Pero vos querés libertad absoluta para comprar dólares porque sería tu “Arca de Noé” en caso de que llegue ese diluvio. Para comprar artículos importados. Para viajar (en el caso de que puedas hacerlo, claro). O para tenerlos en tu casa. O para comprar inmuebles (a propósito: en 10 años, la construcción aumentó más del 125%). Y en lo posible, baratos. Como en la etapa de la “plata dulce” de Martínez de Hoz. O más acá: la convertibilidad de Menem, De la Rúa y Cavallo. Eso te hacía sentir un ciudadano del primer mundo. Pero atento, que los dólares no son nuestros. Los fabrica Estados Unidos. Ellos sí pueden tener déficit en dólares. Pero si nosotros tenemos déficit tenemos que cubrirlo con deuda. Y la deuda genera una sensación ficticia de riqueza: dejamos de producir, cerramos las fábricas, vendemos… Hasta que un día la fiesta se termina; hay que pagar; viene el apriete; el ajuste. ¿Te suena conocido? Volvemos a 2003.

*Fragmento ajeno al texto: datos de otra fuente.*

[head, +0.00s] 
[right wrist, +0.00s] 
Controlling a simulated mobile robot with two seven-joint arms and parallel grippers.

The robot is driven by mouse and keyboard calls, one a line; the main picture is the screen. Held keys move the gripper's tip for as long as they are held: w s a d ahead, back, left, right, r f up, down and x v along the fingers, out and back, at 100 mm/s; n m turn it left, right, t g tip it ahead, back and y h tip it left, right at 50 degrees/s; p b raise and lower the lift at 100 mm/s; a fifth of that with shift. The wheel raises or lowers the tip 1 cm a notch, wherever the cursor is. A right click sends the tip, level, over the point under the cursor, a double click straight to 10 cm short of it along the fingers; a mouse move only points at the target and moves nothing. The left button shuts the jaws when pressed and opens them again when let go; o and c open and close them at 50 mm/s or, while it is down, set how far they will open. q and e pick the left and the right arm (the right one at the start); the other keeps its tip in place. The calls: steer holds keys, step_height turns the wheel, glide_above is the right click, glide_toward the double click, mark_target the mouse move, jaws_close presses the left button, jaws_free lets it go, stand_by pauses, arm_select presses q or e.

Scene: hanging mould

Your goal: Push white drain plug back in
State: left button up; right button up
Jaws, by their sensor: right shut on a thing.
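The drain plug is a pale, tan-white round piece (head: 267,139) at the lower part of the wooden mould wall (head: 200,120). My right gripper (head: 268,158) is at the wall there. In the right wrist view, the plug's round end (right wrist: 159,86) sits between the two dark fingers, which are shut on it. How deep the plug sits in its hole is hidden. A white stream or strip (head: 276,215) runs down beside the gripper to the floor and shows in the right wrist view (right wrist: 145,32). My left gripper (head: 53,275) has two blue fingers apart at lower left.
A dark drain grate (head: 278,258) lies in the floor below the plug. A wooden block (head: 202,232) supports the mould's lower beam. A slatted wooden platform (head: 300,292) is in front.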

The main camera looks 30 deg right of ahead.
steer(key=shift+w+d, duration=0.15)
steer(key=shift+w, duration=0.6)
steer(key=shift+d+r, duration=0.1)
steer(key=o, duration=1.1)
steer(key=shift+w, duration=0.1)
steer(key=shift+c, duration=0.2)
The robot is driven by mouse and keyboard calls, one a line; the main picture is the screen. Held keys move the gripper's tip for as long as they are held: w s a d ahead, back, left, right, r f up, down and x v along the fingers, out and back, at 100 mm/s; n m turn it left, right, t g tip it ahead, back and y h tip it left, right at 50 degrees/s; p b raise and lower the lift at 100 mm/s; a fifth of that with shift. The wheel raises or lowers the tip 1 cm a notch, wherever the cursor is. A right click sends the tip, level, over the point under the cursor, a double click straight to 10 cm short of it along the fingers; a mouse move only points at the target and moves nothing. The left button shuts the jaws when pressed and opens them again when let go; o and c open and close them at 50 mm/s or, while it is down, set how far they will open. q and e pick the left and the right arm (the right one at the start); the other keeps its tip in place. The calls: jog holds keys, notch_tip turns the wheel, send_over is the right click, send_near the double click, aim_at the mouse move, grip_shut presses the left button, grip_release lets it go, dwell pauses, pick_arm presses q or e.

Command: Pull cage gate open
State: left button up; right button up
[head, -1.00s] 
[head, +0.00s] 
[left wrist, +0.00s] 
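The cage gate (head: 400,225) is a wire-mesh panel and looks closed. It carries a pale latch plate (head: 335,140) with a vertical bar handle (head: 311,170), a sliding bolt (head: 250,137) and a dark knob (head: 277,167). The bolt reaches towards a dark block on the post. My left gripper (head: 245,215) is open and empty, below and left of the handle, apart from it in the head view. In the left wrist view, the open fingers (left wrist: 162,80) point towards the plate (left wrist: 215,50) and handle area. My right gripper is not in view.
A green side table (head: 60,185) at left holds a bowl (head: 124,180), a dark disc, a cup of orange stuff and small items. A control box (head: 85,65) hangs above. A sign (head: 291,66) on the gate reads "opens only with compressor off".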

Y me vas a jurar que la protesta es contra la “colonización de la justicia” y el “fin de la república”. Discutamos eso. Seriamente. Yo tengo argumentos para defender mi idea de que la “democratización” de la justicia (como prefiero llamarla), es un gran paso para hacer más transparente el sistema judicial. Igual, concentrémonos en el tema que más te irrita: la elección del Consejo de la Magistratura por voto directo en comicios nacionales. Son muchos los que pregonan que con este sistema se termina la división de poderes. Pero los que baten el parche y el redoblante de este argumento no te dicen que mediante el sistema actual, la elección se realiza entre cuatro paredes. En reuniones que pueden participar unos pocos privilegiados. Y el resultado de esos encuentros reservados es una Justicia que le debe favores a factores de poder que permanecen ocultos para el 95% de los argentinos.
Podemos discutir si la votación directa del Consejo de la Magistratura es el método más efectivo, pero ese razonamiento de que se aproxima “el fin de la justicia independiente” me parece una exageración total. Pero en esas marchas no se busca razonar sino confrontar en espejo. A cada propuesta del oficialismo, viene un rechazo cerval de la oposición.
Ese es uno de los proyectos. Quedan cinco: que buscan hacer que los poderosos también cumplan con la justicia; que se transparente el despacho diario; que todos los funcionarios tengan la obligación de publicar sus declaraciones de bienes; que el ingreso al Poder Judicial sea por concurso y examen; la creación de Cámaras de Casación para que la Corte Suprema sea el control de calidad constitucional del sistema jurídico.
Por eso, creo que cuando no hay argumentos se apela a la irracionalidad. Al enojo contra lo primero que te pasa por la cabeza. A la negación completa del otro. Y de a poco, nos van levantando una pared que es cada vez más alta que nos separa. A sabiendas que en democracia todo es corregible.
Por eso mi tristeza cuando te vi, cansado y con bronca, esperando un colectivo que te llevara de vuelta al barrio. Porque con esa carga de emociones confundidas saliste a defender los privilegios de la Argentina aristocrática. Ese sector social que se mueve entre el campo y las finanzas; los que deciden cuándo aumentan sus ganancias; cuándo apuestan contra el peso o si cierran tal o cual fuente de trabajo. Son los que se sienten afectados porque hay un gobierno que defiende derechos laborales y obligaciones patronales. Un gobierno que tiene un programa económico que en medio de la crisis internacional más grave desde 1930, logró el milagro de que no afectase el nivel de empleo de la economía. Ese pequeño grupo que se lleva los mayores beneficios de una torta en crecimiento, quieren quedarse con más. Son los que nos miran con desprecio porque llegamos en un humilde Gol. O en un Siena. Tal vez en un Fiesta. O porque no podemos darnos el lujo de vestir determinadas marcas.
Supongo que también te puede pasar por la cabeza que asumiendo esos valores ya pasás a ser parte del grupo de los privilegiados. Pero sabés tan bien como yo que eso nunca pasa. Por eso, argentino que esperabas el colectivo ese jueves a la noche, te pido que vuelvas a pensar todo lo que nos está pasando. Sin anteojeras para el razonamiento. Parándote en tu propio lugar, no en el del grupo social de los poderosos. Porque igual que antes, te van a usar y te van a descartar. Ellos generan las crisis para que las paguemos los asalariados, los pequeños y medianos empresarios y comerciantes. Después podremos coincidir o no con determinadas medidas. Pero empezando a pararse desde el interés propio. El de nuestras familias. Y entendiendo que en una sociedad como la argentina, ninguno se va a salvar solo, defendiendo un privilegio. Porque lo importante es poder articular un programa en el que todos estemos incluidos. Como el que – con las imperfecciones y correcciones del caso -, vamos llevando adelante desde el 25 de mayo de 2003.